Can someone please help me to solve this integral?
Edit
My try (Feynman's trick) :
Let $$I(a)=\int_0^{\pi/2} \ln \left(a^2\cos^2\theta +b^2\sin^2\theta\right) d\theta$$
Hence $$I'(a) =\frac 1a \int_0^{\pi/2} \frac {2a^2\cos^2\theta d\theta}{a^2\cos^2\theta +b^2\sin^2\theta}$$ $$=\frac 1a\left[ \frac {\pi}{2}+\int_0^{\pi/2} \frac {a^2\cos^2\theta -b^2\sin^2\theta}{a^2\cos^2\theta +b^2\sin^2\theta}\right]$$
Wherein between I broke $2a^2\cos^2\theta=a^2\cos^2\theta +b^2\sin^2\theta+a^2\cos^2\theta -b^2\sin^2\theta$
But now how do I continue further
$\endgroup$ 62 Answers
$\begingroup$Let $I(a,b)=\int_0^{\pi/2} \log(a^2\cos^2(\theta)+b^2\sin^2(\theta))\,d\theta$. Differentiating under the integral with respect to $a^2$ reveals
$$\begin{align} \frac{\partial I(a,b)}{\partial (a^2)}&=\int_0^{\pi/2}\frac{1}{a^2+b^2\tan^2(\theta)}\,d\theta\\\\ &=\frac{\pi/2}{a(a+b)}\tag1 \end{align}$$
Integrating $(1)$ with respect to $a^2$, we obtain
$$I(a,b)=\pi \log(a+b)+C$$
For $a=b$, $I(a,a)=\pi \log(a)$ from which we find that $C=-\pi\log(2)$.
Putting it all together yields
$$I(a,b)=\pi \log\left(\frac{a+b}2\right)$$
NOTE:
We see from symmetry that $I(a,b)=\pi \log\left(\frac{|a|+|b|}2\right)$ $\forall (a,b)\in \mathbb{R}^2\setminus (0,0)$.
$\endgroup$ 9 $\begingroup$If we assume $a,b>0$ and set $$ I(a,b)=\int_{0}^{\pi/2}\log(a^2\cos^2\theta+b^2\sin^2\theta)\,d\theta $$ we have $I(a,b)=I(b,a)$ from the substitution $\theta\mapsto\frac{\pi}{2}-\theta$. On the other hand $I(a,a)=\pi\log(a)$ is trivial, so $I(a,b)=\pi\log\left(\frac{a+b}{2}\right)$ is a very reasonable conjecture.
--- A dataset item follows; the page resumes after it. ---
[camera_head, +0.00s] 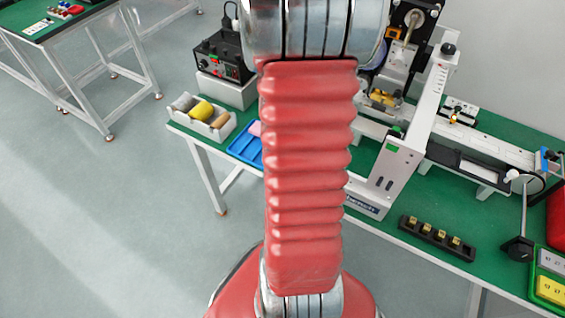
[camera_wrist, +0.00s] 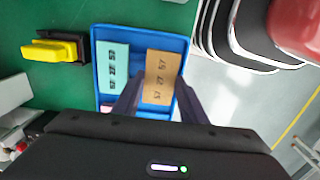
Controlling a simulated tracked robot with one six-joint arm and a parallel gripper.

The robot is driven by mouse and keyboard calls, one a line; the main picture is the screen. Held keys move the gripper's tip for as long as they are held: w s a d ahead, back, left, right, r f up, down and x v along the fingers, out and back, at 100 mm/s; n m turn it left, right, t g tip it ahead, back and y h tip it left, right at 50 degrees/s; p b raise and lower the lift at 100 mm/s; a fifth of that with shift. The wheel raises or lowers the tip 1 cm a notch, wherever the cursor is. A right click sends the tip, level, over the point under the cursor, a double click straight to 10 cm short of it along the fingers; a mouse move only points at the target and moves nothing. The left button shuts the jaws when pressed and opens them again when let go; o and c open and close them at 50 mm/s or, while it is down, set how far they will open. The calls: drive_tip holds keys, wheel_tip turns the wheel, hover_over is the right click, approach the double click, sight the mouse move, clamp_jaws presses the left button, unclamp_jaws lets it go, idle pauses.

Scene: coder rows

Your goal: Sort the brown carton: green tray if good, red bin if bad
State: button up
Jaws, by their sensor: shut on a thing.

Indeed, it can be proved by computing $$ \frac{\partial I}{\partial a} = \int_{0}^{\pi/2}\frac{2a\cos^2\theta}{a^2\cos^2\theta+b^2\sin^2\theta}\,d\theta $$ as suggested in the comments, i.e. via $\theta\mapsto\arctan u$ and partial fraction decomposition.
An alternative approach is to notice that $$\begin{eqnarray*} I(a,b) &=& 2\,\text{Re}\int_{0}^{\pi/2}\log\left(a\cos\theta+ib\sin\theta\right)\\&=&\pi\log\left(\frac{a+b}{2}\right)+\text{Re}\int_{0}^{\pi}\log\left(e^{i\theta}+\frac{a-b}{a+b}\right)\,d\theta\end{eqnarray*}$$ where the last integral is a purely imaginary number by the residue theorem.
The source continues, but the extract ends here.